### [Given instruction]
Retype only the lines from the one containing "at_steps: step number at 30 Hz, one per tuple" through the one containing "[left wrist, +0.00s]", both included, word for word. Pictures stay out of the copy.
☆ ☆ ☆
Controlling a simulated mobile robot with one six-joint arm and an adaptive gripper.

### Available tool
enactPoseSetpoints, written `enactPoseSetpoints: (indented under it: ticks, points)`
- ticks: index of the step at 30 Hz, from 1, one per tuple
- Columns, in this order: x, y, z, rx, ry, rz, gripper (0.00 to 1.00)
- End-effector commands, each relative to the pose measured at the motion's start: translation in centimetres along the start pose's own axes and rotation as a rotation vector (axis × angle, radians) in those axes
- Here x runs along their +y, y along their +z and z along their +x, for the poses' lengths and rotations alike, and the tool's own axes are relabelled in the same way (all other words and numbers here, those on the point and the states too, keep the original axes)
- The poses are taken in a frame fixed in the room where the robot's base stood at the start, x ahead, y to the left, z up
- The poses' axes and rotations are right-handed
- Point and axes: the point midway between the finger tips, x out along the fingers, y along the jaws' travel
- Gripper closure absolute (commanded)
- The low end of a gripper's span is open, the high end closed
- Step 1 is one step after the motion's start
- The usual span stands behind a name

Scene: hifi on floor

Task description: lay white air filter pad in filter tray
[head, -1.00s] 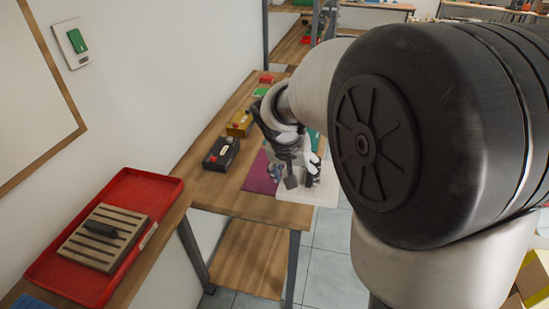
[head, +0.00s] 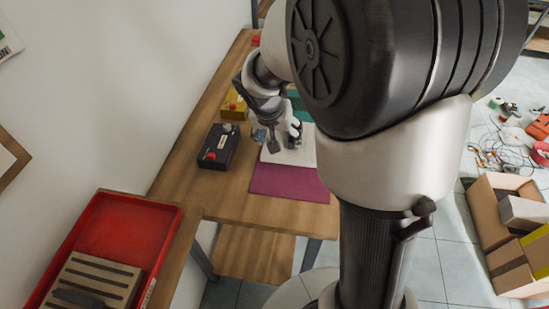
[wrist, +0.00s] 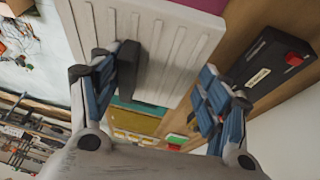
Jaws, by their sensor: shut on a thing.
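The white ribbed air filter pad (head: 303,152) shows partly behind my gripper (head: 285,141) in the head view, above or on the magenta mat. In the wrist view the white pad (wrist: 165,40) fills the upper middle, between the fingers of my gripper (wrist: 168,80), which is shut on it. My fingers hide part of its edges. A red tray (head: 128,233) with a raised rim lies at the lower left. A slatted beige block (head: 95,281) with a dark handle sits in it. No other tray is clearly visible.
A black box (head: 219,147) with a red button and a yellow box (head: 233,105) stand left of my gripper. The magenta mat (head: 290,182) lies near the table's front edge. A teal item (head: 300,106) lies behind. Cardboard boxes (head: 505,220) stand on the floor at right.

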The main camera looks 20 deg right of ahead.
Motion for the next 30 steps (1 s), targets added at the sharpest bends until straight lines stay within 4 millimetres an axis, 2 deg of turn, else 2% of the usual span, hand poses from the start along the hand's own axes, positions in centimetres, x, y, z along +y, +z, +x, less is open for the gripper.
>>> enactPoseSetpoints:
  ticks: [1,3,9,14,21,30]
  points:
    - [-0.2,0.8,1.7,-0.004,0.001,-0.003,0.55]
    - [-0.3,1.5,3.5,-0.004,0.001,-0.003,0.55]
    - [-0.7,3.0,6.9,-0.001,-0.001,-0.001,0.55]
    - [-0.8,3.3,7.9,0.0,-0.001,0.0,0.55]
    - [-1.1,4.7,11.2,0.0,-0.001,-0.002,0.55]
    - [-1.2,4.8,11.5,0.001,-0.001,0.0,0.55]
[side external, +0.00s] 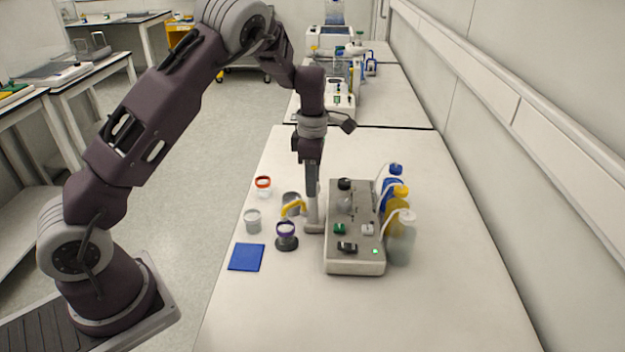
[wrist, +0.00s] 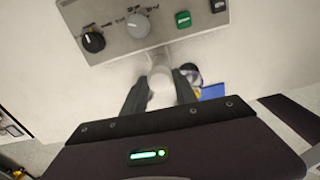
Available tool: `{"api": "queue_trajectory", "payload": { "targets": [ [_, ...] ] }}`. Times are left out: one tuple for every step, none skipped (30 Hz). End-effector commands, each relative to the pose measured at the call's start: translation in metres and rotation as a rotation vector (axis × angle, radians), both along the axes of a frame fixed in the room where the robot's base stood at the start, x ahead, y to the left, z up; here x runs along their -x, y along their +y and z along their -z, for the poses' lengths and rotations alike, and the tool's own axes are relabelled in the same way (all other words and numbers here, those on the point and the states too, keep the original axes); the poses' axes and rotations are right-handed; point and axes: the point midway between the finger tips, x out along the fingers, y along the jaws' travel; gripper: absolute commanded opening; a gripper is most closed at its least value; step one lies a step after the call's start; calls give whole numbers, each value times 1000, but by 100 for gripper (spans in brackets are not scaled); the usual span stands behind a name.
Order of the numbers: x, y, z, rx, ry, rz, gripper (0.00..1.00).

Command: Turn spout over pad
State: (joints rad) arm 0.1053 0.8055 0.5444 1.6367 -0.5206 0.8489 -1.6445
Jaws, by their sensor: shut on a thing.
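The spout has a yellow curved tip (side external: 292,207) reaching left from a pale upright post (side external: 313,217) beside the reactor box. My gripper (side external: 312,186) points straight down over the post. In the wrist view my gripper (wrist: 160,82) has its dark fingers on either side of a whitish cylinder (wrist: 160,92), which I take to be the top of the post. The yellow tip is mostly hidden there. The flat blue pad (side external: 246,257) lies to the left and nearer the camera, apart from the spout tip. Part of the pad (wrist: 212,92) shows right of the fingers.
A purple-rimmed cup (side external: 286,236) stands between the spout and the pad. A grey cup (side external: 252,221), a red-rimmed cup (side external: 263,187) and a grey vessel (side external: 291,199) stand nearby. The grey control box (side external: 355,262) and several bottles (side external: 398,235) are on the right.

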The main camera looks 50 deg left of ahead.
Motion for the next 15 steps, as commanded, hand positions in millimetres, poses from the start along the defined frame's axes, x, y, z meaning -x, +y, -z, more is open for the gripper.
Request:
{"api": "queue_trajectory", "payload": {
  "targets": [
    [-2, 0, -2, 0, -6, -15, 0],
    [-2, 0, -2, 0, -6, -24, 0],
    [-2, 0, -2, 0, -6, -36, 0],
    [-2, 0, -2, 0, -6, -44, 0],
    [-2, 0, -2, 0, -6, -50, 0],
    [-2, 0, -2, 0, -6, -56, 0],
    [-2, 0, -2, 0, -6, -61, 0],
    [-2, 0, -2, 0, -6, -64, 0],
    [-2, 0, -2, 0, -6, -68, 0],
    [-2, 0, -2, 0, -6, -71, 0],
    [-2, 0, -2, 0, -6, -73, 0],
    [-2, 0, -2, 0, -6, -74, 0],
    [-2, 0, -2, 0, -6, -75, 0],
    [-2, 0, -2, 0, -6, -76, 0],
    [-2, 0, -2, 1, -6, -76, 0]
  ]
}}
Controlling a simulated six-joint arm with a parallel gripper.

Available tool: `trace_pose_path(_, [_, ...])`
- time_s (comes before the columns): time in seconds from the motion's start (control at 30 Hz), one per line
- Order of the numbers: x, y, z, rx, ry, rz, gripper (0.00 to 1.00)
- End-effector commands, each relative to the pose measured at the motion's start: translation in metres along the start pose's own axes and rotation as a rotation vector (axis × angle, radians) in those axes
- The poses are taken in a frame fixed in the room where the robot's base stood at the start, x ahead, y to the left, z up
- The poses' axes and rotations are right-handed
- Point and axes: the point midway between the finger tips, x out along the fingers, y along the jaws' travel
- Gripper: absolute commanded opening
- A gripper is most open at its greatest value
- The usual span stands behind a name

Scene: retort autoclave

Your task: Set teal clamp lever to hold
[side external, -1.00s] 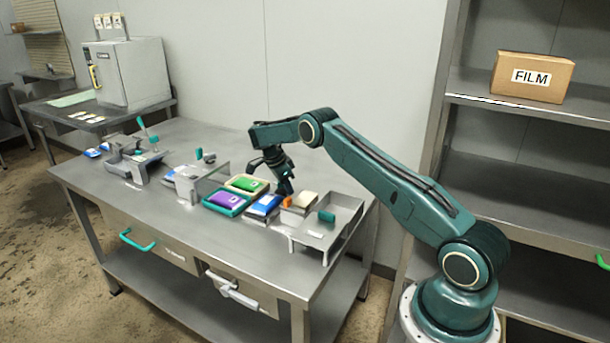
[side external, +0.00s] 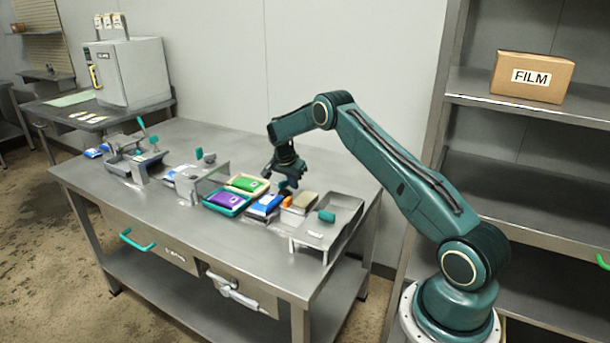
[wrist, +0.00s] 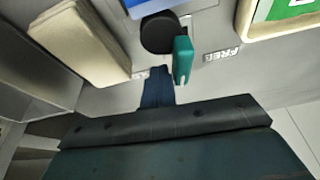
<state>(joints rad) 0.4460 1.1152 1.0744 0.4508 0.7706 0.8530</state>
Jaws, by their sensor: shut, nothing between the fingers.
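The teal clamp lever (wrist: 183,60) shows in the wrist view beside a dark round pivot (wrist: 158,34). A plate marked FREE (wrist: 221,55), upside down in the picture, lies just right of the lever. No hold mark can be read. My gripper (wrist: 157,75) is shut and empty; its blue-dark fingertips are just below the pivot and left of the lever's lower end, and I cannot tell whether they touch. In the side view my gripper (side external: 284,178) points down over the back of the bench, hiding most of the clamp.
A beige block (wrist: 80,42) stands close left of my fingers. A cream tray (side external: 230,186) with a green packet and a teal tray (side external: 211,204) with a purple packet lie left of the clamp. A grey stand (side external: 345,211) is at right. Fixtures (side external: 135,162) fill the left bench.

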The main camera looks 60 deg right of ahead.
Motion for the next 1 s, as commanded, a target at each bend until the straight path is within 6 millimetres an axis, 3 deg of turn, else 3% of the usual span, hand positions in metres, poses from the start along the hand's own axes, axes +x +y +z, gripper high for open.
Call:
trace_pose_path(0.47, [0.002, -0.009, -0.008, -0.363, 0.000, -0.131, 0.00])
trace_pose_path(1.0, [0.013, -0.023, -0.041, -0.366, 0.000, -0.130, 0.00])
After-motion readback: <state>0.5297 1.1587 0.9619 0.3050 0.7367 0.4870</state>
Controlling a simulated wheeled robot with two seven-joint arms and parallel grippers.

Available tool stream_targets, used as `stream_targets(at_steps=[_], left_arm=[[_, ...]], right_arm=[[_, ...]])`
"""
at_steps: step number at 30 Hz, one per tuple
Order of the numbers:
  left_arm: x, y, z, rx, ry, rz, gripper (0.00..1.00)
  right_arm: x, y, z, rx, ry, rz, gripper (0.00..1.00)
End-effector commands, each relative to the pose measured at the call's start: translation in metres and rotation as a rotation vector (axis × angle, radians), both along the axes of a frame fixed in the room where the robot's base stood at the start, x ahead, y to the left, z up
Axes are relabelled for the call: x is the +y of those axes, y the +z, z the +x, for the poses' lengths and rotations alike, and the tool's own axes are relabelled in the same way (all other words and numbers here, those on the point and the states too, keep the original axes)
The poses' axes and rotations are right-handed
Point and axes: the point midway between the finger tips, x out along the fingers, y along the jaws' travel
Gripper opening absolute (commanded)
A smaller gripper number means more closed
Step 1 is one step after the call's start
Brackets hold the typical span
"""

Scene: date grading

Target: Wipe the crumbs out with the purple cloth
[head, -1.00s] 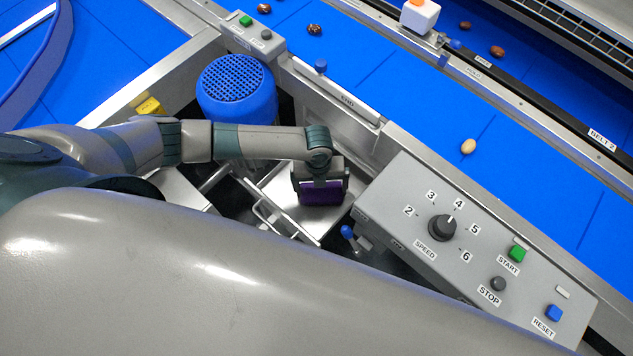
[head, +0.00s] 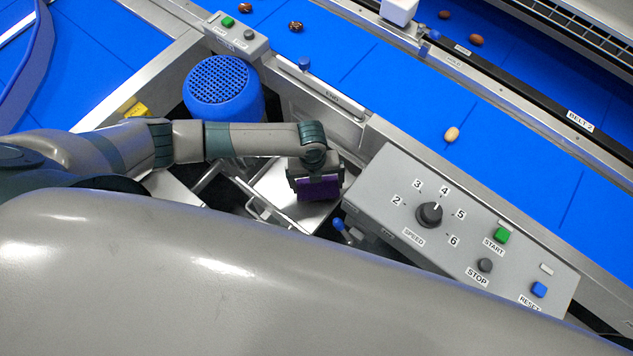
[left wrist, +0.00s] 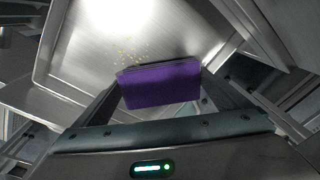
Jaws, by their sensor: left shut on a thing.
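The purple cloth (head: 319,188) is held in my left gripper (head: 316,183), over a shiny metal tray (head: 275,180) with a wire handle. In the left wrist view the cloth (left wrist: 162,85) sits between the two fingers of my left gripper (left wrist: 160,90). The crumbs (left wrist: 130,56) are small yellow specks on the tray's metal floor (left wrist: 85,60), just beyond the cloth's upper left edge. I cannot tell whether the cloth touches the floor. The crumbs are too small to see in the head view. My right gripper is not in view.
A grey control panel (head: 380,190) with a speed knob (head: 429,213) stands right of the tray. A blue perforated cylinder (head: 222,90) is behind my left forearm. A blue belt (head: 400,90) carrying several dates runs beyond. A blue-tipped lever (head: 338,224) is close by the tray.

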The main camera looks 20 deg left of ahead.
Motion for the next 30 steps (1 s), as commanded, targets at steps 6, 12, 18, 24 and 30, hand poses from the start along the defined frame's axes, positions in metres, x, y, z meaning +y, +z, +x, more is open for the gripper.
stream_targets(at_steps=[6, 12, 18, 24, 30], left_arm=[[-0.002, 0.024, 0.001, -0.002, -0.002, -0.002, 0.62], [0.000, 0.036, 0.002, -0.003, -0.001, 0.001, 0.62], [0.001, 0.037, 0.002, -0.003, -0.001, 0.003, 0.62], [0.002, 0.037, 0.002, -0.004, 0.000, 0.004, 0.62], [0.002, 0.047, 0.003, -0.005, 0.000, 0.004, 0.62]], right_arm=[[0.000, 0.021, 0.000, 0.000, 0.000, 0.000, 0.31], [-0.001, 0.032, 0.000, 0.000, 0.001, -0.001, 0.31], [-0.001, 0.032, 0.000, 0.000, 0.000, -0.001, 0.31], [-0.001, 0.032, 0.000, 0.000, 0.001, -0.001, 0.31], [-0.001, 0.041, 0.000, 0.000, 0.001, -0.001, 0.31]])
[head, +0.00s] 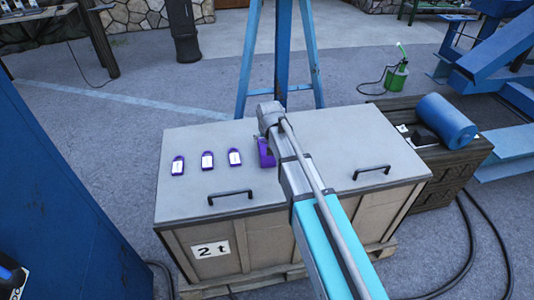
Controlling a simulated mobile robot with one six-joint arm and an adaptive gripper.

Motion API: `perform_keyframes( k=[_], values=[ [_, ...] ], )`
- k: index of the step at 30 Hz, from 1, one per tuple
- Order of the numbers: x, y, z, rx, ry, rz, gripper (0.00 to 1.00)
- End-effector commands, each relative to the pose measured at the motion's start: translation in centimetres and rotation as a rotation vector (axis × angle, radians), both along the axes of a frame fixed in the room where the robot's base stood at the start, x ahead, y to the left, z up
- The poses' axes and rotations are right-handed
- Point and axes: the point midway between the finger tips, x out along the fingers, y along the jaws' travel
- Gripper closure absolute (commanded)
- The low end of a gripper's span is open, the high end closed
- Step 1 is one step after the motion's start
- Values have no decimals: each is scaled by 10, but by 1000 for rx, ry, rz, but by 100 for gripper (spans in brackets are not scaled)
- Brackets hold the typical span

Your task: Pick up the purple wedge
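A larger purple piece, which looks like the purple wedge (265,153), shows on the crate's pale lid (330,130) just left of my arm. My arm covers its right side. My arm reaches up from the lower right over the lid, with its grey wrist end (268,114) near the back edge. My gripper's fingers are hidden by the arm, so I cannot see whether they touch the wedge or are open. Three small purple tags with white faces, at left (178,166), middle (207,160) and right (235,157), lie in a row on the lid's left half.
The lid has two black handles, left (230,196) and right (371,171). A dark crate (440,175) with a blue cylinder (446,121) stands at right. A blue frame (283,60) rises behind. The lid's right half looks mostly clear.

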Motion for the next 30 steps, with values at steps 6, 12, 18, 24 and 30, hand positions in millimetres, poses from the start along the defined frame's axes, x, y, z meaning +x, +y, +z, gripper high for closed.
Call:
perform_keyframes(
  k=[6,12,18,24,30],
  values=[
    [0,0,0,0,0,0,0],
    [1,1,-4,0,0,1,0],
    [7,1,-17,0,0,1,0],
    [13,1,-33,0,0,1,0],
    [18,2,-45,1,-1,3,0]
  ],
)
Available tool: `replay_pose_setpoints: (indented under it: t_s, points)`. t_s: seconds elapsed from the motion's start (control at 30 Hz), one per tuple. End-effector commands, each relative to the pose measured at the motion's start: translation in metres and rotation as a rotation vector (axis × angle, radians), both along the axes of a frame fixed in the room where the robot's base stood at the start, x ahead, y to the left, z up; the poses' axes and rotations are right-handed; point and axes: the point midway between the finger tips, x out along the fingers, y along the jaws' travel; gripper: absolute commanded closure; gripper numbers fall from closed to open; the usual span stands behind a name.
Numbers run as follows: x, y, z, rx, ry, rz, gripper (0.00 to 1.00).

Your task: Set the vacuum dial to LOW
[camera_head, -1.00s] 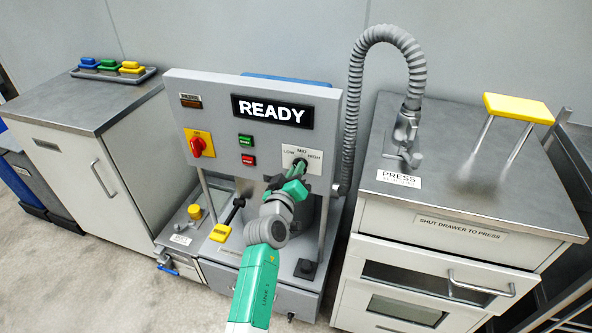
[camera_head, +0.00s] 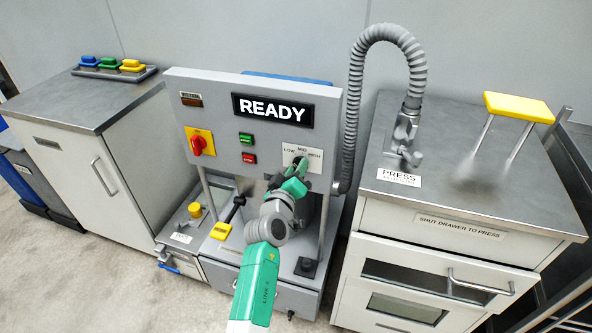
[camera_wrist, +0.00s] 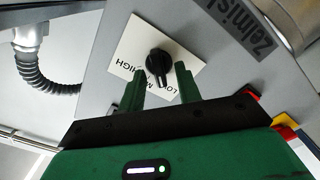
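The vacuum dial is a black knob (camera_wrist: 158,62) on a white plate (camera_wrist: 126,42) marked LOW, MID and HIGH, which appears upside down in the wrist view. The knob's narrow end points toward the lower edge of that view, on the LOW–MID side; its exact setting cannot be told. My gripper (camera_wrist: 160,78) is open, with one green finger on each side of the knob and small gaps showing. In the head view the plate (camera_head: 290,152) is on the machine panel, and my gripper (camera_head: 299,170) covers much of the dial.
The panel holds a READY display (camera_head: 272,109), green (camera_head: 246,139) and red (camera_head: 249,158) buttons, and a red switch (camera_head: 198,145). A grey corrugated hose (camera_head: 350,110) runs close to the right of the dial. A press cabinet (camera_head: 480,190) stands further right.

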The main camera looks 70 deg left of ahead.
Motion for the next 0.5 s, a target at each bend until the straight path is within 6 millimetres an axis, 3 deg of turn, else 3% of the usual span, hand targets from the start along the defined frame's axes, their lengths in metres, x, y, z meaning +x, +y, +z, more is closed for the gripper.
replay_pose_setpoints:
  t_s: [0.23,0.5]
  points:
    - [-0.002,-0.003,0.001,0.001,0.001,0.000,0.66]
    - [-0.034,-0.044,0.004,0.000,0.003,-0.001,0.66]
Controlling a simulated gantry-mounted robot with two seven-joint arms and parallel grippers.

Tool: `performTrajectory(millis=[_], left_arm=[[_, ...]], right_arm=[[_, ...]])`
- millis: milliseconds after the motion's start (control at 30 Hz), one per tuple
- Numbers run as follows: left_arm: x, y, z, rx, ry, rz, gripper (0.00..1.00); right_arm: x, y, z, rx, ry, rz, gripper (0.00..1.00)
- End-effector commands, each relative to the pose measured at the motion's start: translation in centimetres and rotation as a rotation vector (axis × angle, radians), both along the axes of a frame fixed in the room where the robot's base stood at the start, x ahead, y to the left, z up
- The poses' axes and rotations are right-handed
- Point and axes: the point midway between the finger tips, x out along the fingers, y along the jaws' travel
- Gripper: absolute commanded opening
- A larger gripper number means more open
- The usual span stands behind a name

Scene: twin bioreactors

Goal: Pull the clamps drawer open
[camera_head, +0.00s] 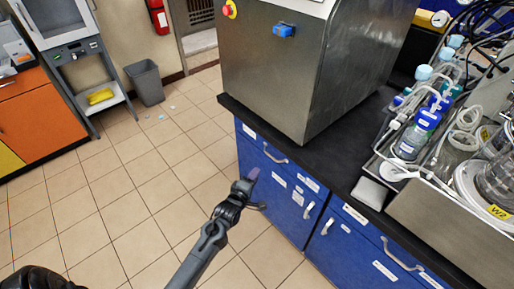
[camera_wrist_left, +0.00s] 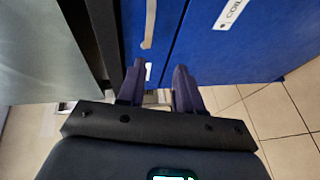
☆ ☆ ☆
### [Completed exercise]
at_steps: step number at 30 Hz, one per tuple
Order of the numbers:
  left_arm: x, y, z, rx, ry, rz, gripper (0.00..1.00)
  right_arm: x, y, z, rx, ry, rz, gripper (0.00..1.00)
End-effector commands, each relative to the pose measured at the call's start: translation in metres and rotation as a rotation vector (axis × angle, radians), both along the axes of a frame fixed in the room where the robot's base stood at the start, x ahead, y to the left, z up
Axes are relabelled for the call: x is the +y of those axes, y the +z, z the +x, for the poses' lengths and rotations alike, and the tool's own axes are relabelled in the same way (all other words and numbers here, those on the point and the states too, keep the original axes)
The poses' axes and rotations are right-handed
Point and axes: the point midway between the finger tips, x out along the fingers, y along the jaws' travel
Gripper opening absolute (commanded)
A smaller gripper number means more closed
Step 1 is one step after the call's start
Brackets hold the typical span
"""

Scene: date grading

Target: Wipe the crumbs out with the purple cloth
[head, -1.00s] 
[head, +0.00s] 
[left wrist, +0.00s] 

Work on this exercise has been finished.